Post-war politicians understood this - when rent subsidies were introduced in the 1970s as a form of social security, rent controls were also applied (as they had been on-and-off since the start of the war), to ensure that rents did not inflate and the intended recipients were bettered instead of landlords. The wage market was also stitched up relatively tight, to ensure that employers could not capture the new subsidies by offering lower wages.
Later, rent controls were abolished, and workers ability to control wages has also been severely assaulted, even when new social security payments like Tax Credits were introduced, so in the long term there has simply been a massive shift of taxpayer wealth to landlords and employers, so almost no family with children can now survive on a wage alone, because rents have increased and wages fallen to allow landlords and employers to claim the government subsidy for themselves.
This is the big question that UBI fanatics cannot answer. If UBI requires rent and wage controls, and if large rents and poor wages are the reason why people need a UBI in the first place, then why not just control rents and wages?

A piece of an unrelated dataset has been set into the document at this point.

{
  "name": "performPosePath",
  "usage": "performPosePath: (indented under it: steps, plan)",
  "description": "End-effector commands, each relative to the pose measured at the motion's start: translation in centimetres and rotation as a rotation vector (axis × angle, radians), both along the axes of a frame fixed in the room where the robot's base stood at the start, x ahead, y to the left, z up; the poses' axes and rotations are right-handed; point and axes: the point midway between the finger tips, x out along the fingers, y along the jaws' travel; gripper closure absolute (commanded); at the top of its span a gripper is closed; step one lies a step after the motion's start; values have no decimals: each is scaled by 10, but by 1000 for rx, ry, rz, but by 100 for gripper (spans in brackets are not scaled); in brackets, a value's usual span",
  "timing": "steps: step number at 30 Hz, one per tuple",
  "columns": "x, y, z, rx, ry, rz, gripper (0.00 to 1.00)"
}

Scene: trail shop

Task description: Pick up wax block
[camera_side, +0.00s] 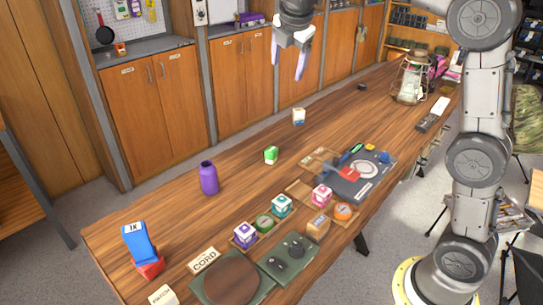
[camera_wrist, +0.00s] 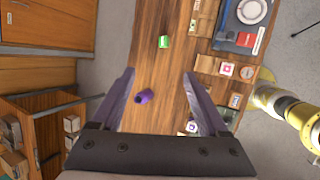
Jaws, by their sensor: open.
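I cannot read which item is labelled as the wax block. A tan block (camera_side: 318,227) sits among small goods near the front edge. My gripper (camera_side: 287,76) is open and empty, high above the bench's back side.
A purple bottle (camera_side: 209,178) stands left of the green block. A blue and red item (camera_side: 141,250) is at the left end. Coloured boxes, such as the teal one (camera_side: 281,206), line the front. The bench's middle has free room.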

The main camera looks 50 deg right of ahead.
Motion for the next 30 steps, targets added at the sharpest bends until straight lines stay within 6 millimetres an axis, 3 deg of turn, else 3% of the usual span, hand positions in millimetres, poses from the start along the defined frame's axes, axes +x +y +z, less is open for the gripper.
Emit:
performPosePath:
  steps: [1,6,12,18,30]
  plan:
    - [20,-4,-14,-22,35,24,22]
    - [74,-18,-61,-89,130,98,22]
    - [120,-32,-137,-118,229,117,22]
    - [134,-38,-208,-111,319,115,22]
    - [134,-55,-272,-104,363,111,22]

If your rent is small, and if any work you do is guaranteed to produce a good wage, and if having a good wage means you can tell the boss to sod off and take to bed for six months, then who needs a UBI?
The real reason the rich are interested in UBI, which is why you hear it mentioned relentlessly by liberals like those at the Guardian, is so that the rich can increase their claim upon the taxpayer. “Pay everyone enough so that they don’t have to work!”, they say. Then in six months, rents have soared once everyone has a UBI, and everyone must once again work to live or be out on the street.
Or, played out another way, with the UBI, the rich really can lay off most of the country’s workforce in a frenzy of automation (except for the owners and managers of the machines - they will still work in non-automatic roles), but their banking and property investments will not suddenly plunge to zero, confronted with a populace who must be housed, but suddenly cannot pay their mortgages or rents.